O Pastiche (colagem e imitação não satírica de outros autores) de Gadda e o discurso indireto livre parecem ter o intuito de envolver o leitor em uma espécie de confusão linguística e estilística que, em uma análise mais profunda, levam o leitor à confusão, ao processo de deterioração e precarização que domina a vida dos personagens dessa obra.
Trata-se de um romance supostamente policial em que não se tem a intenção conservadora típica dos romances policiais de restaurar a ordem e punir aqueles que se colocam contra as relações de poder estabelecidas. Não se apontam objetivamente culpados. As condições de precariedade parecem contaminar a todos. Parecem tornar a todos, cínicos.
O narrador traz a todo momento informações absolutamente inúteis a narrativa em si, o que serve para aumentar a sensação de inutilidade de todas as ações tomadas pelos personagens.
O vocabulário é rico e bastante difícil, misturando termos populares e acadêmicos com citações ou palavras em francês, inglês, alemão, latim e até grego (sem qualquer nota ou explicação - o que não impede o leitor falante de português com um repertório mais amplo de descobrir seu significado).

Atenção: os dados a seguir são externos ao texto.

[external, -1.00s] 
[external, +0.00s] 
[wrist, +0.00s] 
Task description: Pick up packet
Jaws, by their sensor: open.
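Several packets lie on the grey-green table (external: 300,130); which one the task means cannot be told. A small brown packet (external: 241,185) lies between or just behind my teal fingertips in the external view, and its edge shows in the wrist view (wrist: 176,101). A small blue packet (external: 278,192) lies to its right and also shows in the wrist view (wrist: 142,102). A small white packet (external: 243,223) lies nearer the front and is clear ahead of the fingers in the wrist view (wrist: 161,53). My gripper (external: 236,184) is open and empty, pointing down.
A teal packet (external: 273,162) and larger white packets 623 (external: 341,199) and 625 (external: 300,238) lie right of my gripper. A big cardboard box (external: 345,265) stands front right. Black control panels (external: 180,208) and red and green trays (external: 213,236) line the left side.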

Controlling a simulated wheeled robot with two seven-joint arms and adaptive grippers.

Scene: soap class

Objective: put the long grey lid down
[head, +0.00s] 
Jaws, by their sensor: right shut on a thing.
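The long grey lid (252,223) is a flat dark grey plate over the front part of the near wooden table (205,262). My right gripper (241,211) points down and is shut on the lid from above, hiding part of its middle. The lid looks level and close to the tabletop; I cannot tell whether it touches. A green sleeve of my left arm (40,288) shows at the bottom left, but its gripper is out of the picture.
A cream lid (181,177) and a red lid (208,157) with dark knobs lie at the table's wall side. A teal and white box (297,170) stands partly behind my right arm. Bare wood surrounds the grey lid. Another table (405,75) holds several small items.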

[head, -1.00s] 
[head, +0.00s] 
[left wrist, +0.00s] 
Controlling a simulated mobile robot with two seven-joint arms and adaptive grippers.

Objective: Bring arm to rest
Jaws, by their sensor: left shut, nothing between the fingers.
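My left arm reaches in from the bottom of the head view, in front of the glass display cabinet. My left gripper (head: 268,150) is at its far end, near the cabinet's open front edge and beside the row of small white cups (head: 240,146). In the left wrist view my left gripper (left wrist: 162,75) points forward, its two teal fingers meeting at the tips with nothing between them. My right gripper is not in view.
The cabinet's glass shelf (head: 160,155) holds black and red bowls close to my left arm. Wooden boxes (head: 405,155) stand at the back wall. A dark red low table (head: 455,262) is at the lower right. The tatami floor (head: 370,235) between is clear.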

Isso tudo deixa o fluxo da narrativa complexo e bastante lento. Não dá para ler de qualquer jeito ou em qualquer lugar. Muita vez o leitor sente que tem de despender uma atenção quase total à leitura. A leitura é um desafio e uma humilde aprendizagem, mas como nada possui um objetivo, nada caminha para um momento de catarse, tudo fica meio cansativo e sem sentido. Nesse ponto dá-se algo parecido com o que ocorre com a leitura de Ulisses de Joice e outras obras do modernismo e pós-modernismo: a ausência de elementos que caracterizam a narrativa ocidental (uma ordem com uma finalidade catártica, momentos de virada no enredo... ) faz que o leitor reconheça o valor literário da obra, mas ao mesmo tempo sinta sua leitura como cansativa e sem um propósito claro.